The reality is that context will make it very obvious. For example, if someone is speaking to you and saying “Sprechen Sie Deutsch?”, the conjugation of the verb makes it obvious they’re talking to you.
There may be some comical misunderstandings, but it’s rare for it to be a big deal.
What happens if you get a case wrong when saying “you” in German?
They’ll slap you! Just kidding…
It’s easy to get a case wrong. You might say mit Sie instead of mit Ihnen for example.
But there will rarely be a case where a person won’t understand you. They might think they’ve misheard you, or realise you’re not a native speaker (if they haven’t already).

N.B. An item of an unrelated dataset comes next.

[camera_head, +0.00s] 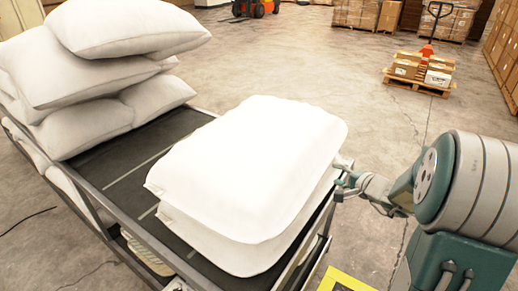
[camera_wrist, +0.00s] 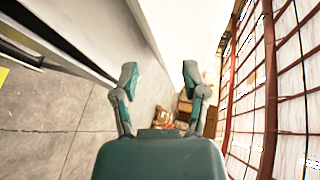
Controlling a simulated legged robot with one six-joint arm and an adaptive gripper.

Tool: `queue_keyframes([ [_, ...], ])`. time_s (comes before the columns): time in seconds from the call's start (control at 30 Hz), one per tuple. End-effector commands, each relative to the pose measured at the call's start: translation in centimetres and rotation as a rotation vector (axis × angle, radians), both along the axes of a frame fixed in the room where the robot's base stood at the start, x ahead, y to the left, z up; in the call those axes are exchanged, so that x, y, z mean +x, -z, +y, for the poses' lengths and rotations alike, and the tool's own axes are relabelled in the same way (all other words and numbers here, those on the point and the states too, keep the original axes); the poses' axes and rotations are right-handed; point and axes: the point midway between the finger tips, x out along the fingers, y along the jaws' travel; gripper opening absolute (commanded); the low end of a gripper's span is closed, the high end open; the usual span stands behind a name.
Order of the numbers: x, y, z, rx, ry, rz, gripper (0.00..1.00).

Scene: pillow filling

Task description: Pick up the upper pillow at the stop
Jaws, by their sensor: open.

The good news is that it won’t cause a fundamental misunderstanding, and rarely will it even slow a conversation down.
The best thing to do is to get your cases down for very common use cases — verbs and prepositions you frequently use.
What do you do if you don’t know the formality level of “you” in German?
We gave a quick guide above about how to choose between du and Sie (and less-often used ihr).
Those are by far the preferred routes. If you’re unsure of formality — opt for Sie. It’s erring on the side of caution and at worst, it’ll be mildly entertaining, but never offensive.
Above all — remember, you’re not alone. Even Germans sometimes get confused about the formality level, and friends tell us they have sometimes changed a sentence to a more convoluted one just to avoid using a pronoun at all.
Saying “you” in German the correct way can be daunting, but hopefully, the above guide has cleared it up somewhat.
Using the pronouns in the basic sense is relatively easy. Opt for Sie in most situations, then for du when it feels right. It’s more rare to address more than one younger person or peer as a learner, but once you get to that point, you’ll be comfortable enough to use ihr.
You might get a little tripped up in the cases section, e.g. saying “with you” or “for you” in German. It might come out sounding like “Do want to have lunch with I?”, which will sound wrong, but nobody will be offended — especially if you’re asking them to lunch!
But with practise, getting the pronouns in German right will come more naturally.